Marketing and UX must work together even better and more coherently in the future to bring products and services to the target group. User experience is no longer the exclusive preserve of designers, and in the same way, a fundamental understanding of marketing should – in the best case – permeate all areas of a company.

What is User Experience (UX)?

Very simply put, UX (user experience) refers to the experience and feelings a person has when interacting with, using, clicking on, and leaving a website, app, ad, etc. This user experience begins with the question of how users are made aware of the content and how the entire process ultimately takes place.
There are many aspects that make up a good UX.

These include for example

  • User friendly: Is the user friendliness guaranteed?
  • Desireable: Is the application aesthetically pleasing?
  • Useful/Valuable: Is the content useful and helpful for the target group?
  • Findable: Can the appropriate content be found easily?
  • Credible: Is the content trustworthy?
  • Together, they represent the metrics of a good UX design. (If you want to know more about this, we recommend the book “Information Architecture for the World – Wide Web: Designing Large-Scale Web Sites” by Peter Morville).
  • The focus of UX is always on the individual.

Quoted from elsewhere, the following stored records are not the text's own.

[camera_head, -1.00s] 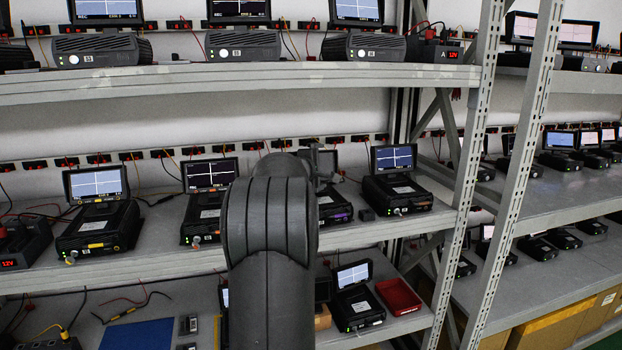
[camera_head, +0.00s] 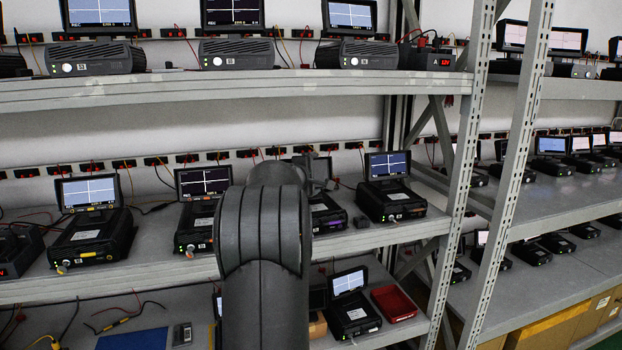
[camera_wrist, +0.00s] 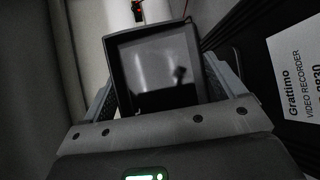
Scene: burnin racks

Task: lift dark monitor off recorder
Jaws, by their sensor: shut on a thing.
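In the wrist view a dark monitor (camera_wrist: 153,68) with a black frame and a dark screen sits between the fingers of my gripper (camera_wrist: 160,85). My gripper is shut on its sides. A black video recorder (camera_wrist: 250,60) with a white label lies to the right of it; I cannot tell whether they touch. In the head view my arm hides most of the gripper and monitor. A recorder with a purple mark (camera_head: 327,212) shows just right of my arm on the middle shelf.
Recorders with lit monitors stand on both sides, one at left (camera_head: 92,232) and one at right (camera_head: 390,198). The upper shelf edge (camera_head: 200,92) runs above. A red bin (camera_head: 394,303) is on the lower shelf. A rack post (camera_head: 470,130) stands at right.

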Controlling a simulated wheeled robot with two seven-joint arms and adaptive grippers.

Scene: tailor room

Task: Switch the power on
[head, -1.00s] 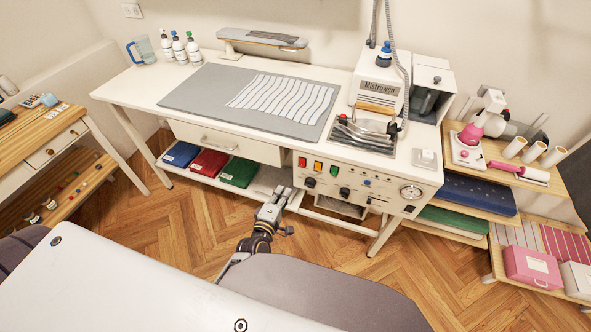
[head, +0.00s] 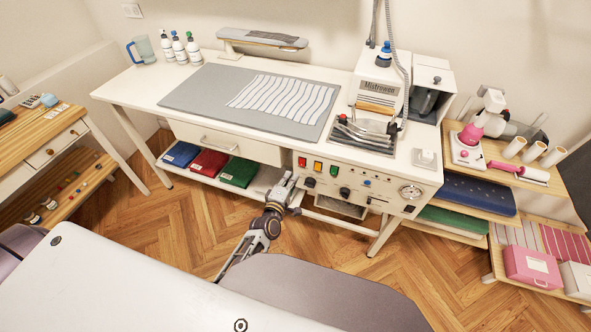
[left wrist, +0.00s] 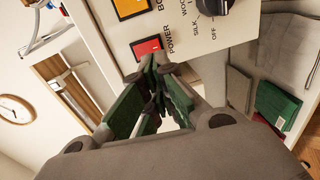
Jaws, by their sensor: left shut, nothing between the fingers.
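The red power switch (head: 302,162) is at the left end of the control panel on the front of the ironing table. It also shows in the left wrist view (left wrist: 147,47), with the label POWER beside it. My left gripper (head: 290,176) is shut and empty, just in front of and below the switch in the head view. In the left wrist view its green-padded fingertips (left wrist: 160,64) are together at the lower edge of the switch. I cannot tell whether they touch it. My right gripper is not in view.
An orange switch (left wrist: 131,7) and a black dial (left wrist: 212,8) lie close to the power switch. The drawer (head: 222,140) is left of the panel. Folded red cloth (head: 209,162) and green cloth (head: 239,171) lie on the shelf below. The floor in front is clear.

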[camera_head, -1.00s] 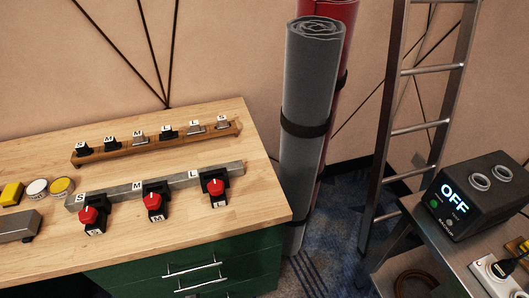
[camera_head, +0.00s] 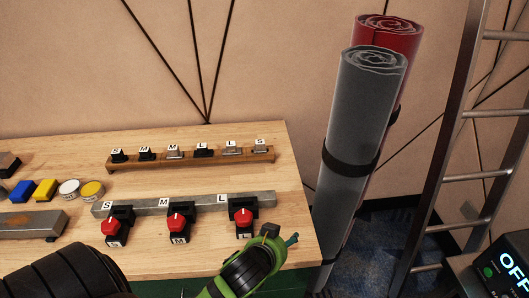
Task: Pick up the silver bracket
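Small brackets sit in a row on a wooden rack (camera_head: 190,164) at the back of the workbench, each with a white letter card. Some are black and some are silver. The silver ones are one marked M (camera_head: 174,154), one marked L (camera_head: 232,150) and one at the right end marked S (camera_head: 262,148). All are upright and nothing touches them. A black ribbed part and a green and black part, which look like my own arm, show at the bottom edge, well short of the rack.
In front of the rack, a grey metal bar (camera_head: 185,204) marked S, M, L holds three black clamps with red knobs (camera_head: 178,222). Yellow, white and blue pieces (camera_head: 45,189) lie at left. Rolled mats (camera_head: 362,110) and a ladder (camera_head: 463,116) stand right of the bench.

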It’s always about maximizing the user’s experience. However, it is not exclusively about the design, but about the variety, coherence and satisfaction of the entire interaction process.

What is UX Design?

UX design, on the other hand, refers to the creation of structures and processes that meet the expectations of users and make interaction with content user-friendly. What “user-friendly” means at this point depends heavily on the target group itself. What the user’s needs and expectations are is the shared workspace of UX design and marketing.

… and what is marketing?

Marketing means nothing more than making people aware and pointing out that a certain product or service exists and can satisfy the needs of the target group. The fact that this cueing is becoming louder, shriller, and more disruptive in our digital world of content overload contradicts the user experience approach – and it is this realization that brings us back to the opening thoughts of this post. The question remains: How can marketing and UX go hand in hand to meet the needs of users and those of the company in equal measure? Mind you: not only online, but also in the analog world.

What connects marketing and UX

Although the relationship of these approaches may not seem so straightforward, UX and marketing have some things in common.

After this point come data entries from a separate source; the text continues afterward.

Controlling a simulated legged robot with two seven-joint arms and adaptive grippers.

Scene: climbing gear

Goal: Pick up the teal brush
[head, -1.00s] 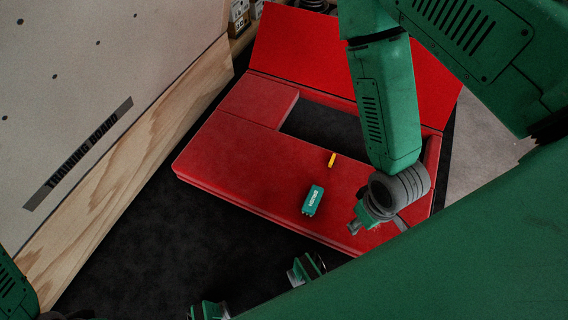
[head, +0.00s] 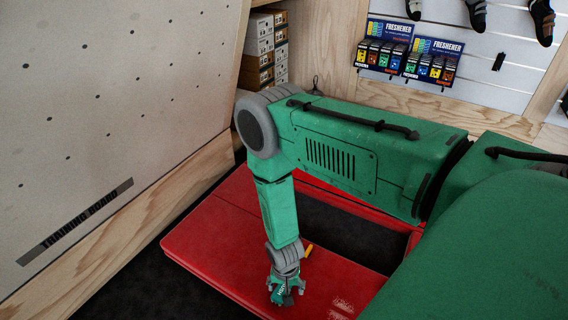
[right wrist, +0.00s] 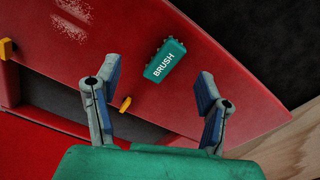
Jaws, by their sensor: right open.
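The teal brush (right wrist: 165,60), a small block with white BRUSH lettering, lies on the red folding mat (right wrist: 120,45). In the right wrist view it is upright-slanted, beyond my right gripper (right wrist: 158,84) and between the lines of its two fingers. The fingers are spread and hold nothing. In the head view my right gripper (head: 286,291) hangs low over the front part of the mat (head: 220,250) and partly hides the brush (head: 279,295). The exact gap between fingertips and brush cannot be told. My left gripper is out of view.
A small yellow piece (right wrist: 125,104) is on the mat near the left finger, and another yellow piece (right wrist: 6,48) shows at the left. A training board (head: 100,120) with a wooden edge stands left. Freshener racks (head: 405,55) and stacked boxes (head: 262,50) are behind.

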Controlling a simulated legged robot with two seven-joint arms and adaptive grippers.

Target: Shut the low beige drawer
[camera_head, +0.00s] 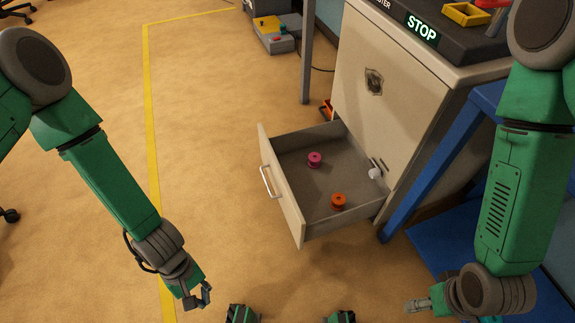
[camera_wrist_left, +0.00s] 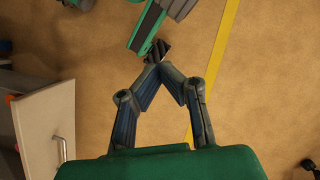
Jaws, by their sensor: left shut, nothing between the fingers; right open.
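The low beige drawer (camera_head: 282,190) is pulled out from the beige cabinet (camera_head: 388,85) in the head view. Its front faces left and carries a silver bar handle (camera_head: 268,182). Inside lie a pink spool-like item (camera_head: 314,159), an orange one (camera_head: 338,201) and a small white item (camera_head: 375,174). My left gripper (camera_head: 204,298) is shut and empty, left of and nearer than the drawer front. In the left wrist view its fingertips (camera_wrist_left: 160,65) meet, and the drawer front (camera_wrist_left: 40,130) with its handle (camera_wrist_left: 62,148) shows at the left.
A blue frame (camera_head: 430,180) stands against the cabinet's right side. A grey post (camera_head: 306,55) and a box with coloured parts (camera_head: 273,36) are behind. Tan floor with a yellow line (camera_head: 150,110) is clear left of the drawer.

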  1. Data & Research Data and the results of research activities form the basis of both approaches, because understanding what makes the target group “tick” is essential for both marketing and UX. Learning from the past and deriving new trends from it is important and can provide a decisive market advantage. Both want to stay one step ahead and understand users better than the competition. (For more on the exciting topic of data in marketing, see our article on the Golden Record).
  2. Psychology Understanding about behavioral psychology in all its forms and how to apply it in terms of one’s goals is relevant to both approaches. On the one hand, the aim is to awaken needs, to lead people to a certain action and to convey a very specific mood. Psychology provides both approaches with a few important tools for this.
  3. Goal orientation Both marketing and UX have clear goals to achieve. It is these overarching goals that are at the heart of how the two approaches work together, as one will not get far without the other. What distinguishes marketing and UX

However, it is precisely in the goals themselves that marketing differs significantly from UX, and it is at this point that their collaboration becomes exciting.

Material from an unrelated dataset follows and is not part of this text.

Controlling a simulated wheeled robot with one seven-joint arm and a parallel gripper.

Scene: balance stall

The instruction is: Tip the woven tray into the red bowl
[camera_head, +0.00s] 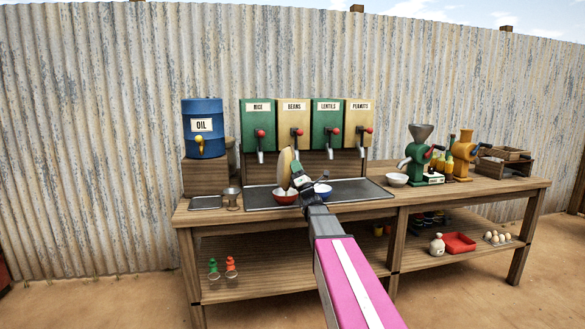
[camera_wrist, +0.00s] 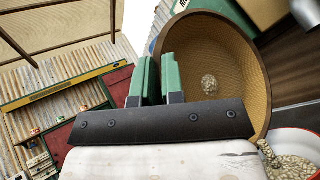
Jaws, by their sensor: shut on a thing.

  1. Focus on conversion vs. focus on user experience The central goal of marketing efforts is to sell products and services, to move through the sales funnel relatively quickly. It can therefore happen that marketing appears quite “pushy”, which some users perceive rather negatively. UX, on the other hand, aims to design the entire process, handling and mood in such a way that the user always has a benevolent feeling. These two approaches may or may not be opposite. The fact is, there is potential for conflict if coordination and communication do not run smoothly.
  2. Trends and studies vs. real user behavior We’re all familiar with this: what people say in opinion polls often has little to do with their actual actions. This applies to political voting behavior just as much as to their purchasing behavior. While marketers tend to turn to trends and studies as a basis for decision-making, UX designers have only one source of inspiration – the user data itself. At this point, then, another exciting intersection of the two approaches emerges. The question that needs to be answered: How can the trends and survey results be explained in the shadow of real user behavior? On the other hand, what makes people behave differently than they pretend or would like to?
  • Successful collaboration between UX and marketing – this is how it works It’s clear that marketers and UX designers should work together today rather than tomorrow. In addition to the intersections already mentioned above, the following points should also be worked out together.
  • Refine Buyer Persona: No marketing without persona. But does the UX data actually reflect that person? Can the theories that have been put forward in marketing about the ideal customer be confirmed with current user behavior? What do the numbers tell us about interests, wants and needs? Customize Customer Journey: Similar to the Buyer Persona, the customer journey can be optimized using the experiences and data from the two approaches. Which touchpoints are really used and how often? Which content performs best? Where does the customer journey break off?
  • Ensure technology: All technical requirements for a successful customer experience must be met. A close look at technical errors, loading time and a good meshing of tools and systems should be ensured. Even small errors can lead to high bounce rates, frustrating UX designers and marketers alike.
  • Test repeatedly: The jointly designed applications must be tested and re-evaluated regularly and by both sides. Why one-time testing is not enough? Because user behavior can change all the time and both teams need to react to these changes in time to be successful with their targets.
  • Establish iterative processes: Not only should testing be repeated over and over again, but the entire joint work process is a regular cycle in the best case. Personas, customer journey, technology, testing – once a quarter an update of numbers, conclusions and actions should be ensured.

UX AND MARKETING COMBINED

Successful collaboration between UX and marketing is one of the keys to business success, especially in our digitalized world. The fact that the two approaches think differently about some issues should not obscure the fact that they also have much in common and share a wealth of common areas for action. Shaping this together in an iterative process is the core message of this article.